The discovery of the first known system of seven Earth-size planets around a single star is a major landmark in the search for extraterrestrial life. There is a likelihood that the planets have water, a key element for life.

If the readings that the Spitzer Space Telescope revealed are correctly interpreted, these planets are rocky and could be potentially habitable. “Three of these planets are firmly located in the habitable zone, the area around the parent star where a rocky planet is most likely to have liquid water,” reports NASA.

It will take a while to address a fundamental question. Is life a necessary consequence of a certain combination of factors? Or is life unique to our planet in the universe? In other words, would a confluence of water, air, and light—in whatever the right measures are—always result in life, or not? The implications for tenets of science are immense.

Still, life there would be nothing like the one we have on Earth. These planets do not rotate, so it is permanently daylight on one side and eternal night on the other one. Strong winds blow from the starlit hemisphere into the dark half. These planets are so close to each other that on clear days—if there is such thing up there—an observer could make out clouds or topographical features on the other planets with the naked eye. As the system spins around an ultra-cool, dwarf star—TRAPPIST-1—life is most likely on the planet nearest to it, which orbits at a much smaller distance than Mercury from the sun.
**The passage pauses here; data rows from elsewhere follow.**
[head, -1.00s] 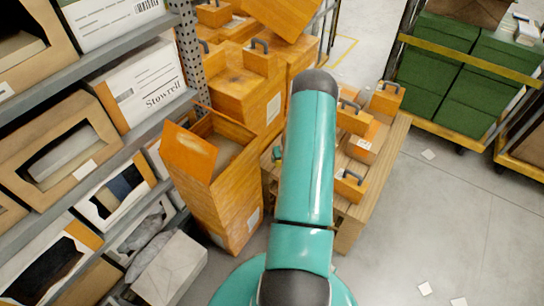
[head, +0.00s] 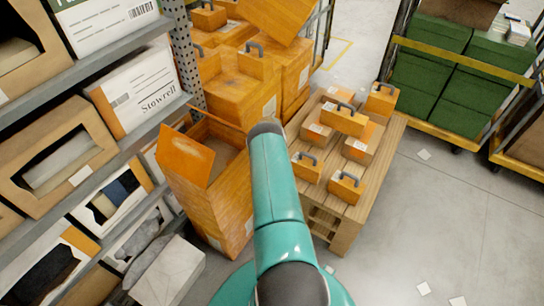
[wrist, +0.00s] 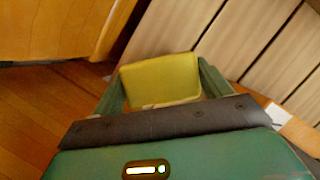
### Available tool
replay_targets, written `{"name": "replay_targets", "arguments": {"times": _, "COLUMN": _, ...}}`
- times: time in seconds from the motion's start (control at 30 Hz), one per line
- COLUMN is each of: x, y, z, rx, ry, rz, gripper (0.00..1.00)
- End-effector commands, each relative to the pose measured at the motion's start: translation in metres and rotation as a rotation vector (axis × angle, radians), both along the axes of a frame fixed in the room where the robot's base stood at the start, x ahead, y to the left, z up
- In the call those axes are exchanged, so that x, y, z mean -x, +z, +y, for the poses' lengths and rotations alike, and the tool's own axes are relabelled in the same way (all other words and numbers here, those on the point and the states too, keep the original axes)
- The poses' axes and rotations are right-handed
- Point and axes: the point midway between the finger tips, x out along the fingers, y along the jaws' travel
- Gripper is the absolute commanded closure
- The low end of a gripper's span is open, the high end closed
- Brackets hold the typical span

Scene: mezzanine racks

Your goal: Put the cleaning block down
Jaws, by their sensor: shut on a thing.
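The cleaning block, a yellow block with a flat face (wrist: 160,80), is in the wrist view. My gripper (wrist: 162,88) is shut on it, with one green finger at each side. Its lower edge is partly hidden behind the dark front bar of my gripper. Below the block I see an orange surface at left and pale slatted boards at right, with a gap I cannot judge. In the head view my arm hides the gripper and block.
An open orange box (head: 215,200) stands left of my arm, beside the grey shelf rack (head: 110,60). A wooden pallet table (head: 375,180) at right carries several orange cases with handles. Green boxes (head: 430,65) fill a cart at upper right.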

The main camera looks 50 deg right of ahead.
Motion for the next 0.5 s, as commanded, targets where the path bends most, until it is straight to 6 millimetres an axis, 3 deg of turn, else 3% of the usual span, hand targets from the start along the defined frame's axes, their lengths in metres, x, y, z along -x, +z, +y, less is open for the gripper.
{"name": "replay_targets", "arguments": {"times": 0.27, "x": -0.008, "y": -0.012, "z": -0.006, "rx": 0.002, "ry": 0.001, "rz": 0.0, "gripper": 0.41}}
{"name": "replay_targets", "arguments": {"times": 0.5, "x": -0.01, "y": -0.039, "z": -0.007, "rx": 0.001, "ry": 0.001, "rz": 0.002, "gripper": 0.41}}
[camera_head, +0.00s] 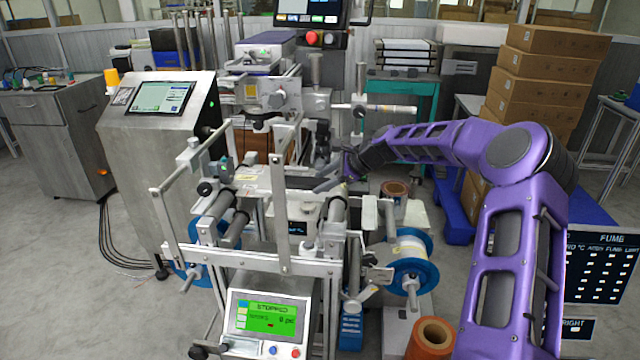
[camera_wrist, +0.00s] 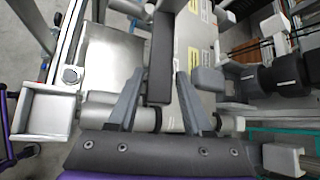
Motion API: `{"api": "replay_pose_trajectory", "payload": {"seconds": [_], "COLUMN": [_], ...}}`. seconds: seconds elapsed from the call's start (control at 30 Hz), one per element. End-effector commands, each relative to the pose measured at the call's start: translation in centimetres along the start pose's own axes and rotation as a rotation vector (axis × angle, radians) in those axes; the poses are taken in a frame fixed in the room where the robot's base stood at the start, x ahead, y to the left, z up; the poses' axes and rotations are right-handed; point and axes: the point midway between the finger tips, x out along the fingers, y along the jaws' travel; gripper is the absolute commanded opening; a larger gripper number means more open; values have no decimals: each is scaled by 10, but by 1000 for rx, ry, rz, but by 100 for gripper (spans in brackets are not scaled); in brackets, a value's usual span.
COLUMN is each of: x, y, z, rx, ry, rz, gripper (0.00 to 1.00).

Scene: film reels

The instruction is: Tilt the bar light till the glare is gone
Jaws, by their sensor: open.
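In the wrist view a dark grey bar (camera_wrist: 161,50), which looks like the bar light, runs up the picture over the film web. My gripper (camera_wrist: 160,74) is open, with one grey finger on each side of the bar's near end. Gaps show between the fingers and the bar. The printed film web (camera_wrist: 194,50) with yellow marks passes beneath. In the head view my gripper (camera_head: 332,183) is small and partly hidden among the machine's rollers, and I cannot pick out the bar clearly there. I cannot make out a distinct glare patch.
A console with a green screen (camera_head: 268,318) stands at the machine's front. Blue-flanged reels (camera_head: 412,262) flank it. An orange-brown roll (camera_head: 431,338) stands near my arm.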

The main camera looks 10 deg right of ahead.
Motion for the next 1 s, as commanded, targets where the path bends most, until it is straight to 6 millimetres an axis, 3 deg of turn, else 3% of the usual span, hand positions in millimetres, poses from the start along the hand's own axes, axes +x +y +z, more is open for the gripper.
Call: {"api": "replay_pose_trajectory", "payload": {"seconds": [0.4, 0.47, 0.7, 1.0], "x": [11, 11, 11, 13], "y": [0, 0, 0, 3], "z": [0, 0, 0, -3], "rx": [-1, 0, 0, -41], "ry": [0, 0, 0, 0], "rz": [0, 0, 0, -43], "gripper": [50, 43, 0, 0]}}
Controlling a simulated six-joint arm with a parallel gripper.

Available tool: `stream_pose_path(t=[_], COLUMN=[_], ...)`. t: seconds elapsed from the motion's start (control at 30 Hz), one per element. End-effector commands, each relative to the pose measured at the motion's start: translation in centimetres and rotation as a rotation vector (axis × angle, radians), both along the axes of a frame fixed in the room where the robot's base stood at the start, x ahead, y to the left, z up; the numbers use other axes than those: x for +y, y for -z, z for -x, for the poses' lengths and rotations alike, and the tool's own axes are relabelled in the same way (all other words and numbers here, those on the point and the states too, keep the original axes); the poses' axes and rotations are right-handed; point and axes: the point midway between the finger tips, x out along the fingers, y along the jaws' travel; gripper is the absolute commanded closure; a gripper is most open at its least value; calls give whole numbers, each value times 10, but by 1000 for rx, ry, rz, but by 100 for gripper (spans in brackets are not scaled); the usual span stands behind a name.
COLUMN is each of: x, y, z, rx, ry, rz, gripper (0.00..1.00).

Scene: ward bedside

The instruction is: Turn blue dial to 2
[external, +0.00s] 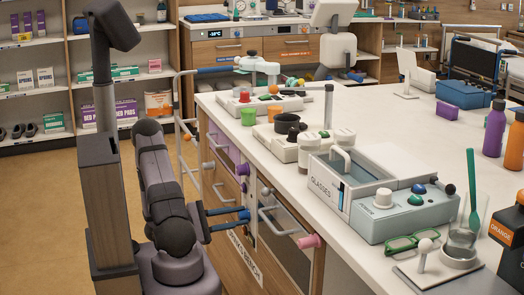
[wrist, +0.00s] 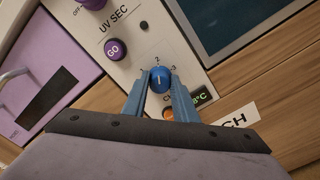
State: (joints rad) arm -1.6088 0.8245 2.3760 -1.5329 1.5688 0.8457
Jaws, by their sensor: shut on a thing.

All in all, these sights warrant a Star Trek expedition to the seven sisters our lonely planet found some 40 light-years (235 trillion miles) away. For the time being, the TRAPPIST-1 system is safely outside the reach of human transportation. Even if it only became an interplanetary tourism destination, it would be a matter of time before hordes of visitors spoiled this corner of the universe with trash, rude behavior and idiotic selfie shots. More seriously, we can only hope that by the time vehicles are devised to reach the seven planets our species will be as civilized as Captain Kirk, Spock and their crew.